● Stored items from a collection:
◇ ◇ ◇ ◇ ◇

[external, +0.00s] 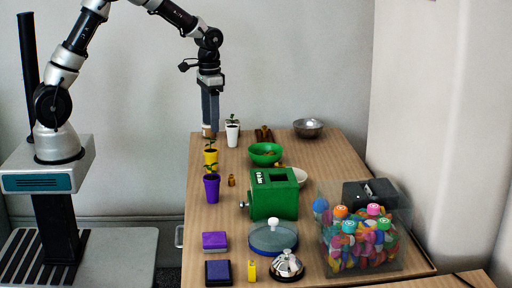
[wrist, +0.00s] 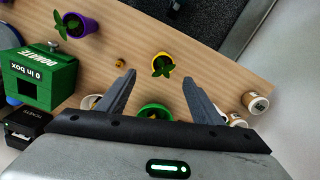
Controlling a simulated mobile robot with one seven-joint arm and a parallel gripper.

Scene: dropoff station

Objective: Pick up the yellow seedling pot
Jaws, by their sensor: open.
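My gripper (external: 210,135) points down above and just behind the yellow pot in the external view. In the wrist view my gripper (wrist: 157,80) is open, with nothing between its fingers. The fingers do not appear to touch the pot.
A purple seedling pot (external: 212,188) stands in front of the yellow one, and a white pot (external: 232,134) behind it. A green bowl (external: 265,149) and green donation box (external: 274,203) are to the right. A clear bin (external: 352,252) of colourful items stands front right.

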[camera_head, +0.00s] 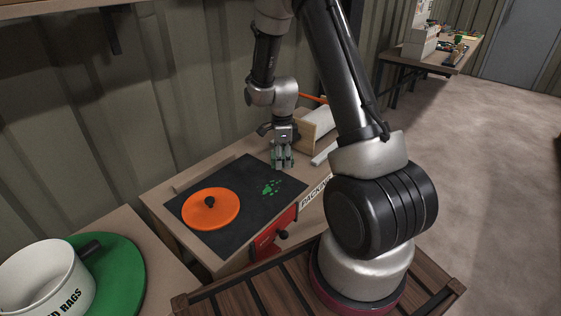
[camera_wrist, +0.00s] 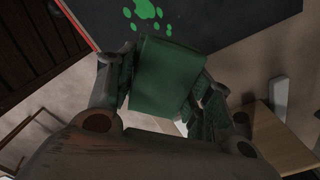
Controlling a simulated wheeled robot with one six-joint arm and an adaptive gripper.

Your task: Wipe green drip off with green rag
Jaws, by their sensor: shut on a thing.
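The green drip (camera_head: 271,187) is a cluster of bright green spots on the dark top of the cabinet, right of the orange disc. It also shows at the top of the wrist view (camera_wrist: 146,10). My gripper (camera_head: 283,160) is over the right part of the dark top, just behind the drip. It is shut on the green rag (camera_wrist: 160,78), a dark green folded block between the fingers in the wrist view. The rag is apart from the spots in the picture; whether it touches the surface I cannot tell.
An orange disc with a black knob (camera_head: 210,208) lies on the dark mat (camera_head: 240,172). A wooden holder with a white roll (camera_head: 317,124) stands behind my gripper at right.

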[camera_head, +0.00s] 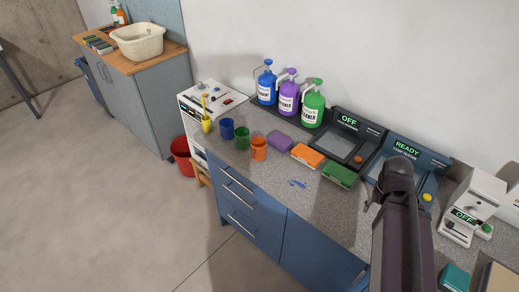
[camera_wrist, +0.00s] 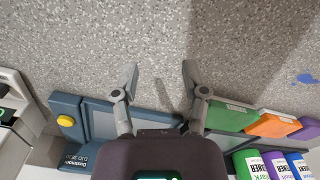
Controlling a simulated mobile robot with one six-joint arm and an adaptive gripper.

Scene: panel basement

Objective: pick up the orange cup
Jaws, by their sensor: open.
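The orange cup (camera_head: 259,148) stands upright on the speckled grey counter (camera_head: 262,182), near its front edge. A green cup (camera_head: 242,138) is to its left, and a blue cup (camera_head: 227,128) is further left. My gripper (camera_wrist: 160,75) is open and empty above the counter in the wrist view, in front of the READY machine. In the head view my arm reaches over the right part of the counter, well to the right of the orange cup, and hides the gripper's fingers. No cup shows in the wrist view.
Purple (camera_head: 280,141), orange (camera_head: 307,156) and green (camera_head: 339,174) boxes lie right of the cups. Blue (camera_head: 266,86), purple (camera_head: 288,97) and green (camera_head: 311,106) pump bottles stand behind. A blue spill (camera_head: 298,184) marks otherwise clear counter.

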◇ ◇ ◇ ◇ ◇

● Problem statement: Gather every line from the listing above in which the word "adaptive" appears.

● Exercise response:
Controlling a simulated wheeled robot with one six-joint arm and an adaptive gripper.
Controlling a simulated mobile robot with one six-joint arm and an adaptive gripper.

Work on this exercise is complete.